The Twins, who finished the season 45-14 (13-3 conference), are looking for their first state title since 2018, when they also won the regional tournament. A testament to their youth, the Twins have only one player on their roster who will age out of participating next year. But that player, all-district Zach Veneman, is a crucial piece to this year’s championship puzzle.
“The kids look up to him,” Slaybaugh said.
Veneman batted .316 for Valley City State University in North Dakota this year but was still age-eligible for a final summer of Montana American Legion Baseball. He hit .410 for the Twins this summer, second best on the team behind fellow all-district Stevyn Andrachick (.426). Veneman also had a team-best 1.57 ERA on the mound.
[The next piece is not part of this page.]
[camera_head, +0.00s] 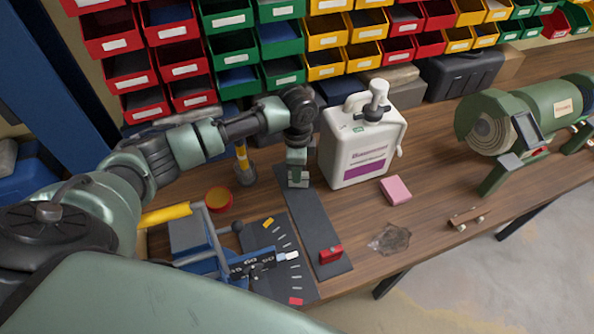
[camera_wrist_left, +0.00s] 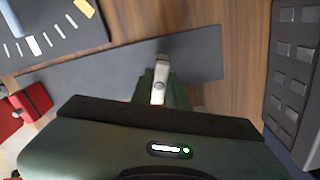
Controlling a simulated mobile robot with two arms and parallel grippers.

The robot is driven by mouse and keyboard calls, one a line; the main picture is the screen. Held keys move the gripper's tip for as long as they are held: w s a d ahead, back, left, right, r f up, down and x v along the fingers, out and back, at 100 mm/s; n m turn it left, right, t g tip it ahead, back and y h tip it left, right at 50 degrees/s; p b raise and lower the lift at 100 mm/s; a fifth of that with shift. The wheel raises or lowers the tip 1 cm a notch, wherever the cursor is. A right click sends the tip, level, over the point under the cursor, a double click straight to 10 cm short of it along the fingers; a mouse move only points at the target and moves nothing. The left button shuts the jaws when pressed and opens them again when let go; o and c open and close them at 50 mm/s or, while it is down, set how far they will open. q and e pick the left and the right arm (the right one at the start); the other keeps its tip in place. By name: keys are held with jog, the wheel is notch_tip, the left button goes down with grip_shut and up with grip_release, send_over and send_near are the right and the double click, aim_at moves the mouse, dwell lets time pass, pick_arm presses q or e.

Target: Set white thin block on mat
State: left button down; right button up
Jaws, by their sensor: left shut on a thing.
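My left gripper (camera_head: 298,180) points down over the far end of the long dark grey mat (camera_head: 312,215). It is shut on the white thin block, of which only a small light part shows between the fingers in the head view. In the left wrist view, the pale block (camera_wrist_left: 160,82) sticks out from the gripper over the mat (camera_wrist_left: 95,78). I cannot tell whether the block touches the mat. My right gripper is not in view.
A red object (camera_head: 330,255) sits on the mat's near end. A white canister (camera_head: 362,140) stands close right of the gripper, with a pink block (camera_head: 395,190) beside it. A blue-and-yellow tool on a marked dark plate (camera_head: 285,268) lies left. A green grinder (camera_head: 530,120) stands right.

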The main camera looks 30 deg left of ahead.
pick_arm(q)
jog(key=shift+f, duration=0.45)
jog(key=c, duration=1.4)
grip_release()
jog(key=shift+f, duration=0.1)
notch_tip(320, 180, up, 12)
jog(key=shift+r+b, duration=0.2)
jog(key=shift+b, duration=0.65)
Joining Veneman and Andrachick as all-district selections were Mason Peters and Danny Dunn.
Slaybaugh feels confident in his pitching rotation heading into state. The lineup includes Jacob Polumbus, who led the team in innings pitched and was second in strikeouts.
“Everybody is pitching a little bit better than they were a couple weeks ago,” Slaybaugh said. “That’s gotta make you happy.”
On offense, Slaybaugh said the Twins across the board “are a tough out.”
“With two strikes or with two outs, they just keep battling,” he said. “I’ve heard people comment that we’re just a tough out. We hit pretty much through the lineup.”
Anything can happen at state, but Slaybaugh likes his team’s chances.
“We certainly have as good of a shot at it as anybody,” Slaybaugh said. “We’re playing really well. We’ve got pitching, we play defense and we hit the ball. I think we’re in pretty good shape.”